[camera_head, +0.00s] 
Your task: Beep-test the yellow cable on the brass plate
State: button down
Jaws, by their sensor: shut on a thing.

==

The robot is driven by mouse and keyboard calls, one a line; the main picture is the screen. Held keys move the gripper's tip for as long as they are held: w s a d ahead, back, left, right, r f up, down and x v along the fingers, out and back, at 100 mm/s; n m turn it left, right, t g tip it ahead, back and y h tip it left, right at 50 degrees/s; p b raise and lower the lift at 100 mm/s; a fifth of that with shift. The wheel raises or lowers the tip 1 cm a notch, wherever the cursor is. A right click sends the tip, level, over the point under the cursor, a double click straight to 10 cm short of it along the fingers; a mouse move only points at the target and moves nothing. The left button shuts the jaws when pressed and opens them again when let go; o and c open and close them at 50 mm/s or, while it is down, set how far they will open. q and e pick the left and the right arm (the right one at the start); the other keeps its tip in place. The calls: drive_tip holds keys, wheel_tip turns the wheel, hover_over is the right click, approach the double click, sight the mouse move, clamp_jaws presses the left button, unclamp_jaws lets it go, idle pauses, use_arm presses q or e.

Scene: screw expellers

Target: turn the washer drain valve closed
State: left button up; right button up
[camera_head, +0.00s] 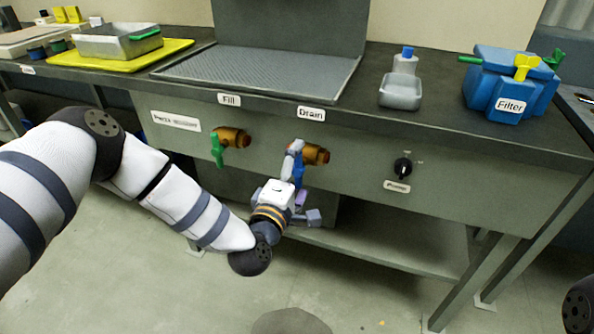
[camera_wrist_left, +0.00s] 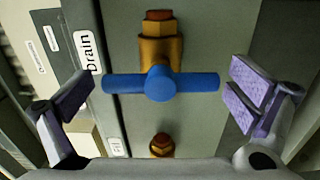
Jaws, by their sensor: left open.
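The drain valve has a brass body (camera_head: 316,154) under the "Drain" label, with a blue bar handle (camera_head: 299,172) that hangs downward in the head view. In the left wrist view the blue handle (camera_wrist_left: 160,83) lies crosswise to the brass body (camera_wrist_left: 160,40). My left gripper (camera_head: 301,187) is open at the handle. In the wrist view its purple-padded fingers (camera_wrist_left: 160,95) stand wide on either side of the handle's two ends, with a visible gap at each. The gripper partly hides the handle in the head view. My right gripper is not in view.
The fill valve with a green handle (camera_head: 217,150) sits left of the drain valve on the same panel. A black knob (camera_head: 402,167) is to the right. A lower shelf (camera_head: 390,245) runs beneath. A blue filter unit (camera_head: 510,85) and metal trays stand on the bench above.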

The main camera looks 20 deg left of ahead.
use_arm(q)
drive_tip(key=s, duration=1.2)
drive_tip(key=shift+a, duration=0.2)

* [PROBLEM DETAILS]:
Select all lines with the word "turn" from the entries above.

* [EXERCISE RESULT]:
The robot is driven by mouse and keyboard calls, one a line; the main picture is the screen. Held keys move the gripper's tip for as long as they are held: w s a d ahead, back, left, right, r f up, down and x v along the fingers, out and back, at 100 mm/s; n m turn it left, right, t g tip it ahead, back and y h tip it left, right at 50 degrees/s; p b raise and lower the lift at 100 mm/s; a fifth of that with shift. The wheel raises or lowers the tip 1 cm a notch, wherever the cursor is. A right click sends the tip, level, over the point under the cursor, a double click straight to 10 cm short of it along the fingers; a mouse move only points at the target and moves nothing. The left button shuts the jaws when pressed and opens them again when let go; o and c open and close them at 50 mm/s or, while it is down, set how far they will open. q and e pick the left and the right arm (the right one at the start); the other keeps its tip in place. The calls: drive_tip holds keys, wheel_tip turns the wheel, hover_over is the right click, approach the double click, sight the mouse move, clamp_jaws presses the left button, unclamp_jaws lets it go, idle pauses, use_arm presses q or e.
Target: turn the washer drain valve closed

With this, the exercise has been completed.